Even programs designed to assist the whole of America have disproportionately left out those most in need. The GI Bill was established to guarantee low-interest mortgages and other loans to World War II veterans. And it did – for White people. While those veterans were able to accumulate wealth in the postwar years, it predictably failed to deliver the same outcome for Black folks.
Before that, The New Deal’s policies also failed to challenge the existing racist status quo. White-run financial institutions had the power to refuse mortgages and loans to equally qualified Blacks.
It’s called “Systemic Racism”
Congressional Southern Dixiecrats once fought for local and state control that all but assured racially uneven housing outcomes.
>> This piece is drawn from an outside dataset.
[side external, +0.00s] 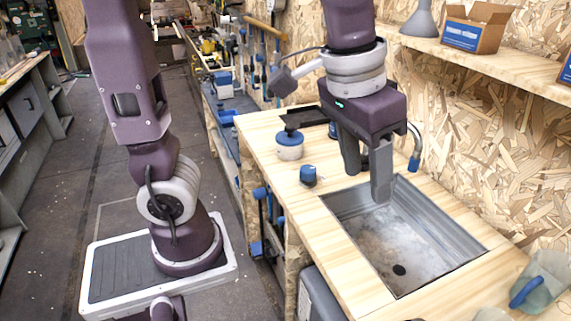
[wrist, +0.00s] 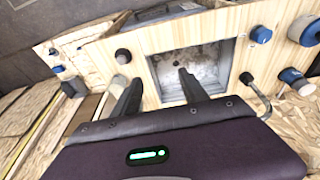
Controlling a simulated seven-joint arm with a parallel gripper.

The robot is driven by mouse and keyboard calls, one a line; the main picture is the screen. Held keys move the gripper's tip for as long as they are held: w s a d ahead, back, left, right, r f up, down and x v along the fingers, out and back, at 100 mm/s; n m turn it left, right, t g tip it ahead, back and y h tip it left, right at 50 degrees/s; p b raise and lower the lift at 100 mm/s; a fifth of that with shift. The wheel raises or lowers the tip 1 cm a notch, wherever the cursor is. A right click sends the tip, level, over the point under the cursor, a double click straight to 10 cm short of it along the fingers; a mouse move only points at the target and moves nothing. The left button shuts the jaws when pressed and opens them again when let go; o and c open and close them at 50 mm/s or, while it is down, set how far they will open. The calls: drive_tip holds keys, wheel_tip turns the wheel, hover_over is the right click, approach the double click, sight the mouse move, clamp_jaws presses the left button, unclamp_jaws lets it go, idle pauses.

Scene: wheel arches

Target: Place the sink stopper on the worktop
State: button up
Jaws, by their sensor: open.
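The metal sink (side external: 440,262) is set into the pale wooden worktop (side external: 262,128). A small dark round spot (side external: 399,269) lies on the sink floor near its front end. It also shows in the wrist view (wrist: 177,63). I cannot tell whether it is the sink stopper or the bare drain; no other stopper stands out clearly. My gripper (side external: 367,186) points down over the sink's back end, beside the tap. In the wrist view my gripper (wrist: 159,80) has its two fingers well apart with nothing between them. The dark spot is apart from the fingers.
A blue knob-like item (side external: 308,175) and a white-and-blue container (side external: 290,146) stand left of the sink. The tap (side external: 415,150) rises behind it. A clear jug with a blue handle (side external: 540,283) is at the front right. A shelf (side external: 480,68) runs along the wall.

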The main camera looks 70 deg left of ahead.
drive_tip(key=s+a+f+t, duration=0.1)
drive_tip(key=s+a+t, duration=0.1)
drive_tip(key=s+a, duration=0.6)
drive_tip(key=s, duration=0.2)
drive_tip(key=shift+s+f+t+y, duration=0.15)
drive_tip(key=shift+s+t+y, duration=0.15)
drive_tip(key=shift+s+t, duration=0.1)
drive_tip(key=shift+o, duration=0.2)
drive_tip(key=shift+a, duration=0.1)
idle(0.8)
According to Bloomberg, “they successfully excluded professions dominated by African Americans, including domestic and agricultural workers, from employment, unemployment and social security benefits.”
The Great Depression also hit Black folks harder than any other group. We were most likely to be laid off, evicted, businesses ceased, and have homes foreclosed on.
In many cities, gentrification affects not only housing but the very communal spaces we associate with our home.
Gentrification is forcing more non-white residents out of urban neighborhoods, along with the Black-owned businesses, churches, and cultural touchpoints that we’ve known and loved for years.
U.S. Senator Sherrod Brown (D-Ohio), chairperson of the Senate Committee on Banking, Housing and Urban Affairs knows this problem well. Yet knowing is only half the battle.
“We have never, as a nation, gone ‘all in’ on fair housing,” Brown told ABC News. “We’ve never, as a nation, tried to close that gap … that gap between black and white ownership.”
That very gap continues to uproot some and implant others into cities and neighborhoods that only resemble the culture many once knew.